STATED TASK: Gather all lines in the data that hold the string "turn".

* Begin DATA SHOWN *

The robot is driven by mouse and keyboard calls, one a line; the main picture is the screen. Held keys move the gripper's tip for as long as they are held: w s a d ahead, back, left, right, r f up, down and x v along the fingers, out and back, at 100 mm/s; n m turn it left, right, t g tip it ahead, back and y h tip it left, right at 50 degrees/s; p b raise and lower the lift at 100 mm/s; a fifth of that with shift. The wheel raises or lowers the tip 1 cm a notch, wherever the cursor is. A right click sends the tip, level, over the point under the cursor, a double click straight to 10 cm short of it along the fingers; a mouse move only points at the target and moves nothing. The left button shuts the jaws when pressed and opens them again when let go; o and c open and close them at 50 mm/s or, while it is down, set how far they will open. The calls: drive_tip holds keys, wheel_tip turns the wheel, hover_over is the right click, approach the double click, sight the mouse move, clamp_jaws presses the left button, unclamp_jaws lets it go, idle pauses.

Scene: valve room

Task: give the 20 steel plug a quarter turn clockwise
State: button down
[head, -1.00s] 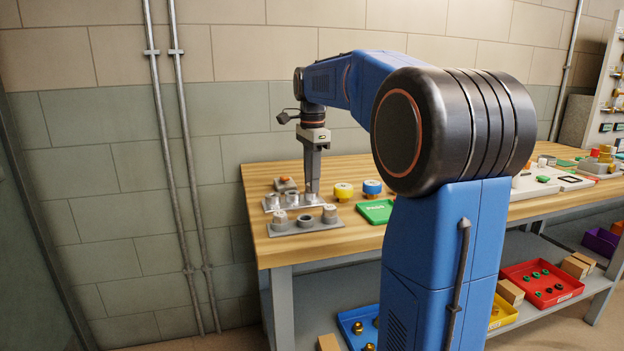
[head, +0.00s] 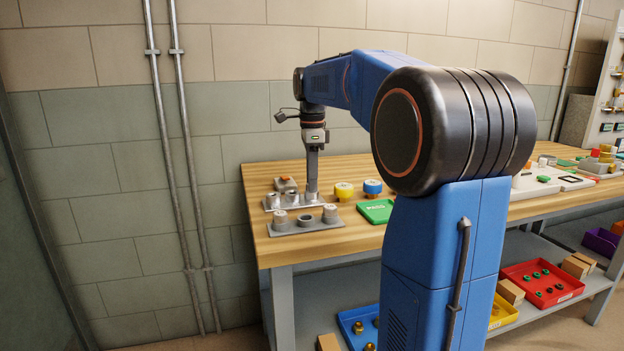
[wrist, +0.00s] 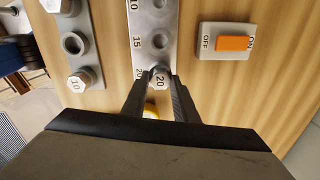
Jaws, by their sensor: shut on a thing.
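The 20 steel plug (wrist: 159,79) is a grey hexagonal plug marked 20. It sits at the 20 position of a grey steel strip (wrist: 151,22) marked 10, 15 and 20. In the wrist view my gripper (wrist: 160,82) has its two fingers on either side of the plug, shut on it. In the head view my gripper (head: 312,192) points straight down at the right end of the strip, and its fingers hide the plug there.
A second grey block (head: 306,227) in front carries two steel plugs around an open hole. An orange ON/OFF switch (wrist: 233,43) stands beside the strip. Yellow (head: 344,191) and blue (head: 372,188) round pieces and a green tray (head: 376,211) stand to the right.

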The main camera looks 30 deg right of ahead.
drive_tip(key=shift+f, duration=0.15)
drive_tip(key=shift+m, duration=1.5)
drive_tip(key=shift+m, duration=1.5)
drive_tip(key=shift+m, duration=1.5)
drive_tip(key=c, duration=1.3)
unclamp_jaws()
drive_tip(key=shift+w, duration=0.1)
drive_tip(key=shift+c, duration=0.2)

* End DATA SHOWN *

RESULT FOR THIS TASK:
The robot is driven by mouse and keyboard calls, one a line; the main picture is the screen. Held keys move the gripper's tip for as long as they are held: w s a d ahead, back, left, right, r f up, down and x v along the fingers, out and back, at 100 mm/s; n m turn it left, right, t g tip it ahead, back and y h tip it left, right at 50 degrees/s; p b raise and lower the lift at 100 mm/s; a fifth of that with shift. The wheel raises or lowers the tip 1 cm a notch, wherever the cursor is. A right click sends the tip, level, over the point under the cursor, a double click straight to 10 cm short of it along the fingers; a mouse move only points at the target and moves nothing. The left button shuts the jaws when pressed and opens them again when let go; o and c open and close them at 50 mm/s or, while it is down, set how far they will open. The calls: drive_tip holds keys, wheel_tip turns the wheel, hover_over is the right click, approach the double click, sight the mouse move, clamp_jaws presses the left button, unclamp_jaws lets it go, idle pauses.
Task: give the 20 steel plug a quarter turn clockwise

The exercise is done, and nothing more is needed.